_PROVIDED INFORMATION_
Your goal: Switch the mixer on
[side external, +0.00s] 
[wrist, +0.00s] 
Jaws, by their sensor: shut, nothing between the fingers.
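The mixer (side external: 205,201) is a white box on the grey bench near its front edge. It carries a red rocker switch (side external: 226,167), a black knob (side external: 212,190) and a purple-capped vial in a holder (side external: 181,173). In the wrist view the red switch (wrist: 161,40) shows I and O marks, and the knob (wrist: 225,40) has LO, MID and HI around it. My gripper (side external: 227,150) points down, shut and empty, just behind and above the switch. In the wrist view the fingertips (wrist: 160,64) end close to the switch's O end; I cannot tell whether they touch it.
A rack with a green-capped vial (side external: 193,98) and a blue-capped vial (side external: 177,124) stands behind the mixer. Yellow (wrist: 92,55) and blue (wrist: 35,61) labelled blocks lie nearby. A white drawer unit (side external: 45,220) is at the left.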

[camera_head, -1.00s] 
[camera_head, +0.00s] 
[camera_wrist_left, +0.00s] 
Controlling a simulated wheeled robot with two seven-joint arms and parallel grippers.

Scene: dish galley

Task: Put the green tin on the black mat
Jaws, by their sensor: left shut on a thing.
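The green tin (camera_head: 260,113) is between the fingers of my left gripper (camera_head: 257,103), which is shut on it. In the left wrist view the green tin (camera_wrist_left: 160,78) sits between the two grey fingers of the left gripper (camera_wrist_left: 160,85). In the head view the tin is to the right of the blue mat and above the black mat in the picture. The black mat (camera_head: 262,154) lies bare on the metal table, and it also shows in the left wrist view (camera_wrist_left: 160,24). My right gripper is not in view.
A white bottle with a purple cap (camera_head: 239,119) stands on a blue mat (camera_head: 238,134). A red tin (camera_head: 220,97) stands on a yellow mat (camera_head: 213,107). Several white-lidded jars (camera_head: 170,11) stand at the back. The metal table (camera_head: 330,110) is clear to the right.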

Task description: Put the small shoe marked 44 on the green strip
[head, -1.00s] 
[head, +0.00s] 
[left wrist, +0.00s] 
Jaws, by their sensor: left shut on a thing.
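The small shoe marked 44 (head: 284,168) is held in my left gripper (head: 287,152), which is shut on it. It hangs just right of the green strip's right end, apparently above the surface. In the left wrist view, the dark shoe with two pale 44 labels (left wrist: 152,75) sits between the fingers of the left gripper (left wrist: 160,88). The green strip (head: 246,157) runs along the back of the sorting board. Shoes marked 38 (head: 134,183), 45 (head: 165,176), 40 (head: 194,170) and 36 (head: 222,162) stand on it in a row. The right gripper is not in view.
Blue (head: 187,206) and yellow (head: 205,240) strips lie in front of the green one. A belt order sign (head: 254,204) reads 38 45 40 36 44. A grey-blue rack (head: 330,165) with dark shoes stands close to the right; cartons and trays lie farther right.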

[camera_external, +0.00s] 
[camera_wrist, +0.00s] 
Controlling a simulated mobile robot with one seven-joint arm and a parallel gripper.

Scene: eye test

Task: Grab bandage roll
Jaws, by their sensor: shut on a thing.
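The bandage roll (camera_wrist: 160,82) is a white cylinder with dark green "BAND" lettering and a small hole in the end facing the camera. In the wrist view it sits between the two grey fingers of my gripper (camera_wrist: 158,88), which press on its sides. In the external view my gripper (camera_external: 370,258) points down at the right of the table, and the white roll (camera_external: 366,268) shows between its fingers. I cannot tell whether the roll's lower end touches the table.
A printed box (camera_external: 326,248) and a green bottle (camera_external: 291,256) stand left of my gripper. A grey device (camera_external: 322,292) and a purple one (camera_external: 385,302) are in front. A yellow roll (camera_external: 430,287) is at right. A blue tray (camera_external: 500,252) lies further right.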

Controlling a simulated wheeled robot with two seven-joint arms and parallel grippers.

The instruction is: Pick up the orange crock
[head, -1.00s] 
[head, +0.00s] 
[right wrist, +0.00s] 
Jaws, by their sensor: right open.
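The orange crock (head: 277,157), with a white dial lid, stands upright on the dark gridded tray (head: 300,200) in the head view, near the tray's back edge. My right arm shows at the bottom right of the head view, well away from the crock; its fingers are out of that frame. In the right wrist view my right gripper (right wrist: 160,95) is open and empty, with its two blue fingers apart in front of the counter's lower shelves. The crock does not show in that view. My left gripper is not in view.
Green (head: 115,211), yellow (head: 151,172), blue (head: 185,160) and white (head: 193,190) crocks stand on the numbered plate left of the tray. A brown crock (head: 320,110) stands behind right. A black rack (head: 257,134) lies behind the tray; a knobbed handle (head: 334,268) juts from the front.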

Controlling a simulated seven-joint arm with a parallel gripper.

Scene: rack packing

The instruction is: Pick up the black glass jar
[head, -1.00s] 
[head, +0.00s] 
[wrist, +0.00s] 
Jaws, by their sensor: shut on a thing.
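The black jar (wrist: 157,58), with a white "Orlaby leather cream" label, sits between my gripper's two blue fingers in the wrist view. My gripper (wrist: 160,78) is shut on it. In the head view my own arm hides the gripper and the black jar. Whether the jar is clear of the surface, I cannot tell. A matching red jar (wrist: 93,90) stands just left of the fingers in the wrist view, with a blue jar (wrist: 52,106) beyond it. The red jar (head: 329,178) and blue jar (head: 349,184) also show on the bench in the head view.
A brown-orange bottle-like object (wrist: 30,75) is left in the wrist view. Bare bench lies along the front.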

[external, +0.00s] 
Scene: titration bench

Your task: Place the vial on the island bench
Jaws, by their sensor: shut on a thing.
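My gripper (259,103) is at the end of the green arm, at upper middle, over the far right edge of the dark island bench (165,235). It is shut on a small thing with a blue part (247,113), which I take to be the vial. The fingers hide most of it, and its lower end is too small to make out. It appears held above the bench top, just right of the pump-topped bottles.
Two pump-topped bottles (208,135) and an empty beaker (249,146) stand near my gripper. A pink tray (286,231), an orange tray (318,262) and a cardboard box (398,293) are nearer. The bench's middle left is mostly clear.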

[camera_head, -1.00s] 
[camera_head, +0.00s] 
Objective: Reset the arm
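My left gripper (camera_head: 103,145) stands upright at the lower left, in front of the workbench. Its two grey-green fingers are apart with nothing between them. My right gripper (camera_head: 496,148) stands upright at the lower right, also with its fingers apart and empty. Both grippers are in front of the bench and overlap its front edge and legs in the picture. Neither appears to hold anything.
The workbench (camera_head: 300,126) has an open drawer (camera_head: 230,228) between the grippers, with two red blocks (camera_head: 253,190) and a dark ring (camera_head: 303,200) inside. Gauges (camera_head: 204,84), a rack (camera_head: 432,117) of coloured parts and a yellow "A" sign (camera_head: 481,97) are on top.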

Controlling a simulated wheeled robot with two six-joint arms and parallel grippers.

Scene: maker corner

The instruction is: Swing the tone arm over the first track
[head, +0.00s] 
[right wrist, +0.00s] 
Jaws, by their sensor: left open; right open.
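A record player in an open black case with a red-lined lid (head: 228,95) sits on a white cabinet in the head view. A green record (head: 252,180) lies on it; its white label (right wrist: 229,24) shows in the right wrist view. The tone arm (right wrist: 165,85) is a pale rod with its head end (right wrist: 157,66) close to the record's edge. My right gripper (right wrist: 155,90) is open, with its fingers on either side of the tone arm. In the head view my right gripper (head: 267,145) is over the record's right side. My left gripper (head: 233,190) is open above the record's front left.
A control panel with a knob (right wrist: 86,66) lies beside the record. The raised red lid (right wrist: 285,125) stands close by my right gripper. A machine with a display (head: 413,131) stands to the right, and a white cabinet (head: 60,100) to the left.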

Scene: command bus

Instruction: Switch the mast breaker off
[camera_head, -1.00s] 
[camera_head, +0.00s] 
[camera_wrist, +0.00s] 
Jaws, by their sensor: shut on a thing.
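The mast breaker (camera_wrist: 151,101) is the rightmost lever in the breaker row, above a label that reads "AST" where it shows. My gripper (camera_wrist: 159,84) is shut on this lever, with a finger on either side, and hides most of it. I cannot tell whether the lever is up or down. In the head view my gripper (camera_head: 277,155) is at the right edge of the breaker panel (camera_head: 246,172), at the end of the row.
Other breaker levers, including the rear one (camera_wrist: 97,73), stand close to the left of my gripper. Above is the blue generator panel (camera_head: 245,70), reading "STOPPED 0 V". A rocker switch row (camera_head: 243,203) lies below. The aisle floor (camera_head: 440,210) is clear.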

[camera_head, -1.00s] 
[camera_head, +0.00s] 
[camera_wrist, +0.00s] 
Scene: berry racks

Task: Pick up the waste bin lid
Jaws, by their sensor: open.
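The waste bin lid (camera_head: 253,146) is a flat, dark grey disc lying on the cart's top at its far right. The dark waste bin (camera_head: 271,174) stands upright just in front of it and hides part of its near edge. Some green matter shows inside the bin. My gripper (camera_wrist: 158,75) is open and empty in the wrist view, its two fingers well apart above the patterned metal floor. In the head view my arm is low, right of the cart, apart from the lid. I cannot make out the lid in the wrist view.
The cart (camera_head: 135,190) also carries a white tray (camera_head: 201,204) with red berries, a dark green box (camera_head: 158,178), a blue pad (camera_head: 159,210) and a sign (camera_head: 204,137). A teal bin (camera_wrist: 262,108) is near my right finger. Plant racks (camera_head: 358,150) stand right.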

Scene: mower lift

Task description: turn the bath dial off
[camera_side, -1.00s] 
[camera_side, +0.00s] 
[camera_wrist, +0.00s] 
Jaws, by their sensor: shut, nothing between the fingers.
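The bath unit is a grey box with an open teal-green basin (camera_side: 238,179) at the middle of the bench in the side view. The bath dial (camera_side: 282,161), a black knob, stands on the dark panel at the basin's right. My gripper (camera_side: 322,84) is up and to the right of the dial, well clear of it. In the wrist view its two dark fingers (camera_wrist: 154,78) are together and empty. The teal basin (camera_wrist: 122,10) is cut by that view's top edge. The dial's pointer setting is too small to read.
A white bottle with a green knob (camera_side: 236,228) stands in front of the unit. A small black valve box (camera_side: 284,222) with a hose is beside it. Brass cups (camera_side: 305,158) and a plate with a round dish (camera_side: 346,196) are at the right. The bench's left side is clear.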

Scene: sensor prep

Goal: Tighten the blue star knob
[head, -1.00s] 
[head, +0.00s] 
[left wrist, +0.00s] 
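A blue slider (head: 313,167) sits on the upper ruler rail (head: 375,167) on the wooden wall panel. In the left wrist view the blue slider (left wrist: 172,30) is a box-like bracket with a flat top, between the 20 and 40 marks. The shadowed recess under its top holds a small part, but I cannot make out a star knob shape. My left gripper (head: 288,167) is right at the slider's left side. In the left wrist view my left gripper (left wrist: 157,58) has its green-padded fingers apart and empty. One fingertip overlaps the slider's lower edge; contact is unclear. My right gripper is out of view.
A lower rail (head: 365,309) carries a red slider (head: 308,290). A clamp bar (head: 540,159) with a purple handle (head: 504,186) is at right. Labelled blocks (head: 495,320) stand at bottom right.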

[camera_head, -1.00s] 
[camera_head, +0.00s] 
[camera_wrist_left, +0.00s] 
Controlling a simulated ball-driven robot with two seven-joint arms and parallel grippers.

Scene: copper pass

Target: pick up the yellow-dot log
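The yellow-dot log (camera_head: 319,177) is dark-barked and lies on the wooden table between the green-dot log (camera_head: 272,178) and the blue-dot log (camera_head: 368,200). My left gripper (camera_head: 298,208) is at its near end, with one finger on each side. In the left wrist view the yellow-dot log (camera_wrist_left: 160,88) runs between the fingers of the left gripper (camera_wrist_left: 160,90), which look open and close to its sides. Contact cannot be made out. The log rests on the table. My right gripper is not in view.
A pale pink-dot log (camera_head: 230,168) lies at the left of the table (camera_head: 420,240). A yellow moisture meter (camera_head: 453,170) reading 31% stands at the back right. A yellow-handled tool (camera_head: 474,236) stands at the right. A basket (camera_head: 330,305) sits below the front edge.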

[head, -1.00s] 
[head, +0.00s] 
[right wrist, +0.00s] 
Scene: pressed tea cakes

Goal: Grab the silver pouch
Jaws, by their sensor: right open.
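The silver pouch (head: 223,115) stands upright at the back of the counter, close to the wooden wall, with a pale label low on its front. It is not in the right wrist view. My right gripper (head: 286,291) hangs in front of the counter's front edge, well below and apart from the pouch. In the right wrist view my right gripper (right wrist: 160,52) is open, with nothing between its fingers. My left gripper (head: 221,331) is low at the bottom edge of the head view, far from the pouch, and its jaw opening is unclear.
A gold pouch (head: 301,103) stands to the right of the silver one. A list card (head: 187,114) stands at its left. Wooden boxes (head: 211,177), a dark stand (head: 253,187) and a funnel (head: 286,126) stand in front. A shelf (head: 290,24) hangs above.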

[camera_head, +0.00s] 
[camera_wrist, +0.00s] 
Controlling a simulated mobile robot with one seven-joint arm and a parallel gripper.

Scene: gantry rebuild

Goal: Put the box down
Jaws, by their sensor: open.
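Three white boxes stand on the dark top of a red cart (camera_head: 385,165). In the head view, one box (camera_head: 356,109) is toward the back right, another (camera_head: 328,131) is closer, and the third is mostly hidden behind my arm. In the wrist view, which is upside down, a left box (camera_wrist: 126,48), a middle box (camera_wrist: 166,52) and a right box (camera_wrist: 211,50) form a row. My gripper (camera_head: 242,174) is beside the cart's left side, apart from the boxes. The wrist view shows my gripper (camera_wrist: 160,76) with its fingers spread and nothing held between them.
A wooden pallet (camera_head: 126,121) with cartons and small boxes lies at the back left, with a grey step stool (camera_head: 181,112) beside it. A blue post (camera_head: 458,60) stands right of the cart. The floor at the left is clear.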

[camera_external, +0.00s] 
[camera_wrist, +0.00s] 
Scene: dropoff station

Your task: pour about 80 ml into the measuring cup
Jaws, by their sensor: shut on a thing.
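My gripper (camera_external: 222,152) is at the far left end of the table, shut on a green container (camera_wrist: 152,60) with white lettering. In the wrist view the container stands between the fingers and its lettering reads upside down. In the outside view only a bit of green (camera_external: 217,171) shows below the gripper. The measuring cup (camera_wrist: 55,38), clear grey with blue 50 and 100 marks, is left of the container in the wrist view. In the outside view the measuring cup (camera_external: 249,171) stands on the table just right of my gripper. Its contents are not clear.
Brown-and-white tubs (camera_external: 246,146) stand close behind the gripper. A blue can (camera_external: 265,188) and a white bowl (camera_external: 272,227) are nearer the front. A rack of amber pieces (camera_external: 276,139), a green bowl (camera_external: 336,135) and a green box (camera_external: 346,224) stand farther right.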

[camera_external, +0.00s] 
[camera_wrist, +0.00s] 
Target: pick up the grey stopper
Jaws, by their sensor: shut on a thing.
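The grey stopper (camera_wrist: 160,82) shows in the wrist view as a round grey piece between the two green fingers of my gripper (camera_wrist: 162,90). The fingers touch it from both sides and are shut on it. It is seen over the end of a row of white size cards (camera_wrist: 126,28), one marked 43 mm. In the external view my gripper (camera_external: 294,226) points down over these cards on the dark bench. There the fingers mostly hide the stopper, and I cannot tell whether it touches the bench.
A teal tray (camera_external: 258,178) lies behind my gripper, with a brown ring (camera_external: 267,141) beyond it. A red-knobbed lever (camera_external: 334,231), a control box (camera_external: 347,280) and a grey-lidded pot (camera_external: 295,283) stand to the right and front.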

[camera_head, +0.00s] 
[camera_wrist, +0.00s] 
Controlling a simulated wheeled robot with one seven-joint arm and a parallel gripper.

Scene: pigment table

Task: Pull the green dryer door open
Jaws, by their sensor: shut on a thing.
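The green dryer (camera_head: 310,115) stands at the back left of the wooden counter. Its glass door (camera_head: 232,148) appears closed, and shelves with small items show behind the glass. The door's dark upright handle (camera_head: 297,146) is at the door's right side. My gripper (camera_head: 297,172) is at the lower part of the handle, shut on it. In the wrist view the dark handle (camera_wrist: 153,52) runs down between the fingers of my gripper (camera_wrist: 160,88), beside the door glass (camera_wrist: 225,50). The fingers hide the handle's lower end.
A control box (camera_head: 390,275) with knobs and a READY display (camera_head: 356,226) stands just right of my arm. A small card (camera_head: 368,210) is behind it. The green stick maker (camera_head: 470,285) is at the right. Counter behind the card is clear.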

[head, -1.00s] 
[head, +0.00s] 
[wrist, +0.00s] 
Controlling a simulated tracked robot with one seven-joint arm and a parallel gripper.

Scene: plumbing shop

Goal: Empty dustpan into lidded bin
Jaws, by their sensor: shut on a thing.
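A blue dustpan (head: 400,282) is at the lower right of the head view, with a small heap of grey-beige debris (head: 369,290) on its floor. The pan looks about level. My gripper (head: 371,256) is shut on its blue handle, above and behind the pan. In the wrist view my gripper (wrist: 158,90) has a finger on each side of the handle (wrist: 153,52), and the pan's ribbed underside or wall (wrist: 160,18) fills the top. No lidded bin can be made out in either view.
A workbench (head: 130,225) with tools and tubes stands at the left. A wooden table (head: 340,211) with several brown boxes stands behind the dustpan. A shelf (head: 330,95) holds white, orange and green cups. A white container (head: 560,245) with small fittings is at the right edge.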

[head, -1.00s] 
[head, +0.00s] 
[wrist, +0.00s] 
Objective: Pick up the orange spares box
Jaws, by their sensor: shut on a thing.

_GIVEN REQUEST_
Where a line of the data holds "description", show that line.

_RESULT FOR THIS TASK_
Task description: Put the small shoe marked 44 on the green strip
Task description: turn the bath dial off

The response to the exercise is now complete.